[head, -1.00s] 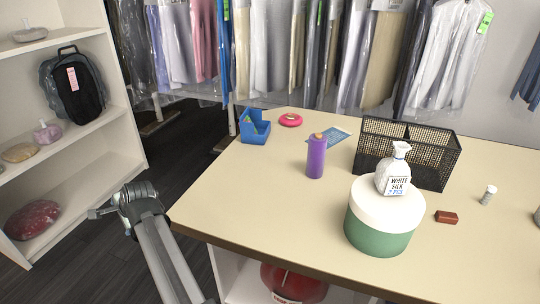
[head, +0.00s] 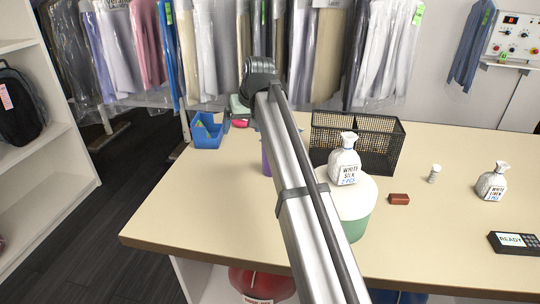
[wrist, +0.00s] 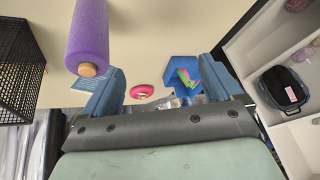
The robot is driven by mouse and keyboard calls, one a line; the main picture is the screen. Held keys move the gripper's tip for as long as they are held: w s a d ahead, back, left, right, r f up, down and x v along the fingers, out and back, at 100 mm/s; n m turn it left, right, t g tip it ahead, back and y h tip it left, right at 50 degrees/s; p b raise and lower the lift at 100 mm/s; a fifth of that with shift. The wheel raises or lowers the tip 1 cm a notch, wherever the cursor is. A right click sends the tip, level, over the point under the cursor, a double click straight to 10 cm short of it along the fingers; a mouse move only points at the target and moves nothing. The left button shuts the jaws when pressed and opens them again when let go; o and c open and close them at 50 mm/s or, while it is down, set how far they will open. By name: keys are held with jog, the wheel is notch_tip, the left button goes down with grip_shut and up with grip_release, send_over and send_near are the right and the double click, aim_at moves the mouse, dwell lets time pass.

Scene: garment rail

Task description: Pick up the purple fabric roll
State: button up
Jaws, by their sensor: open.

◆ Problem statement ◆
Omit the pictures, then quote the rest of the material above exactly.

◆ Output of the task ◆
[head, -1.00s] 
[head, +0.00s] 
[wrist, +0.00s] 
The robot is driven by mouse and keyboard calls, one a line; the main picture is the screen. Held keys move the gripper's tip for as long as they are held: w s a d ahead, back, left, right, r f up, down and x v along the fingers, out and back, at 100 mm/s; n m turn it left, right, t g tip it ahead, back and y h tip it left, right at 50 degrees/s; p b raise and lower the lift at 100 mm/s; a fifth of that with shift. The wheel raises or lowers the tip 1 cm a notch, wherever the cursor is. A right click sends the tip, level, over the point under the cursor, a double click straight to 10 cm short of it along the fingers; a mouse move only points at the target and moves nothing. The left button shuts the jaws when pressed and opens them again when let go; o and c open and close them at 50 mm/s or, while it is down, set how far they will open. By name: keys are held with jog, the wheel is notch_tip, the left button goes down with grip_shut and up with grip_release, send_over and send_near are the right and the double click, aim_at moves the mouse, dwell lets time pass.

Scene: garment rail

Task description: Pick up the purple fabric roll
State: button up
Jaws, by their sensor: open.

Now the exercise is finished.